■ Exercise objective ■
Reproduce each line exactly, including spacing and punctuation.

■ Dataset extract ■
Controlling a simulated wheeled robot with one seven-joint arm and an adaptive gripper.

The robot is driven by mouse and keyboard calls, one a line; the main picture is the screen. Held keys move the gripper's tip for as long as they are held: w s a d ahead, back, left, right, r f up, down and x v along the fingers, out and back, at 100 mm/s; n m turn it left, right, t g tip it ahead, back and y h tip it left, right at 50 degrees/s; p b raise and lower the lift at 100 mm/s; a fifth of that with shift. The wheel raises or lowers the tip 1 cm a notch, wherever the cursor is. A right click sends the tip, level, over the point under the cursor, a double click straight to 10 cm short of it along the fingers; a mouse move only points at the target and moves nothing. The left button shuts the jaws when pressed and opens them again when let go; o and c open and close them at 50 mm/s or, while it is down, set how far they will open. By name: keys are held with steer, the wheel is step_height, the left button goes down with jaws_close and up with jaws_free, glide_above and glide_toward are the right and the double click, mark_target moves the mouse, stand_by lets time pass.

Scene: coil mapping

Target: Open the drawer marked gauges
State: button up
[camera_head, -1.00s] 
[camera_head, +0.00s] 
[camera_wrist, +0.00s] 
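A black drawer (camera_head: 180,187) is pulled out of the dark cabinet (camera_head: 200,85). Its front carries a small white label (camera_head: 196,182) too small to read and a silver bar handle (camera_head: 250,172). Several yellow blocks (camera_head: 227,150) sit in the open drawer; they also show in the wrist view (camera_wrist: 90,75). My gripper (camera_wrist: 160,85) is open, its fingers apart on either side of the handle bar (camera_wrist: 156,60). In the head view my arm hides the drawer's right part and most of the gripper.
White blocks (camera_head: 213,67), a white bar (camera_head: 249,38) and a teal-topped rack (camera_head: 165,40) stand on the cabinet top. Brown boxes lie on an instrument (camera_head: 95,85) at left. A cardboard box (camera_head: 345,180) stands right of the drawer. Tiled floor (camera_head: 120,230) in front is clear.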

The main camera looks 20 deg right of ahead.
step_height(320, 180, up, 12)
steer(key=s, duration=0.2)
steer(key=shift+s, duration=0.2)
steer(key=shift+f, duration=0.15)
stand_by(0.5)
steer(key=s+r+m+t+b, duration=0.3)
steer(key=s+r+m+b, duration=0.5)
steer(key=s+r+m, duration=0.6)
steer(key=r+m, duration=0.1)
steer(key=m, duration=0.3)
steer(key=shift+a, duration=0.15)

■ Answer below ■
Controlling a simulated wheeled robot with one seven-joint arm and an adaptive gripper.

The robot is driven by mouse and keyboard calls, one a line; the main picture is the screen. Held keys move the gripper's tip for as long as they are held: w s a d ahead, back, left, right, r f up, down and x v along the fingers, out and back, at 100 mm/s; n m turn it left, right, t g tip it ahead, back and y h tip it left, right at 50 degrees/s; p b raise and lower the lift at 100 mm/s; a fifth of that with shift. The wheel raises or lowers the tip 1 cm a notch, wherever the cursor is. A right click sends the tip, level, over the point under the cursor, a double click straight to 10 cm short of it along the fingers; a mouse move only points at the target and moves nothing. The left button shuts the jaws when pressed and opens them again when let go; o and c open and close them at 50 mm/s or, while it is down, set how far they will open. By name: keys are held with steer, the wheel is step_height, the left button goes down with jaws_close and up with jaws_free, glide_above and glide_toward are the right and the double click, mark_target moves the mouse, stand_by lets time pass.

Scene: coil mapping

Target: Open the drawer marked gauges
State: button up
[camera_head, -1.00s] 
[camera_head, +0.00s] 
[camera_wrist, +0.00s] 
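A black drawer (camera_head: 180,187) is pulled out of the dark cabinet (camera_head: 200,85). Its front carries a small white label (camera_head: 196,182) too small to read and a silver bar handle (camera_head: 250,172). Several yellow blocks (camera_head: 227,150) sit in the open drawer; they also show in the wrist view (camera_wrist: 90,75). My gripper (camera_wrist: 160,85) is open, its fingers apart on either side of the handle bar (camera_wrist: 156,60). In the head view my arm hides the drawer's right part and most of the gripper.
White blocks (camera_head: 213,67), a white bar (camera_head: 249,38) and a teal-topped rack (camera_head: 165,40) stand on the cabinet top. Brown boxes lie on an instrument (camera_head: 95,85) at left. A cardboard box (camera_head: 345,180) stands right of the drawer. Tiled floor (camera_head: 120,230) in front is clear.

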The main camera looks 20 deg right of ahead.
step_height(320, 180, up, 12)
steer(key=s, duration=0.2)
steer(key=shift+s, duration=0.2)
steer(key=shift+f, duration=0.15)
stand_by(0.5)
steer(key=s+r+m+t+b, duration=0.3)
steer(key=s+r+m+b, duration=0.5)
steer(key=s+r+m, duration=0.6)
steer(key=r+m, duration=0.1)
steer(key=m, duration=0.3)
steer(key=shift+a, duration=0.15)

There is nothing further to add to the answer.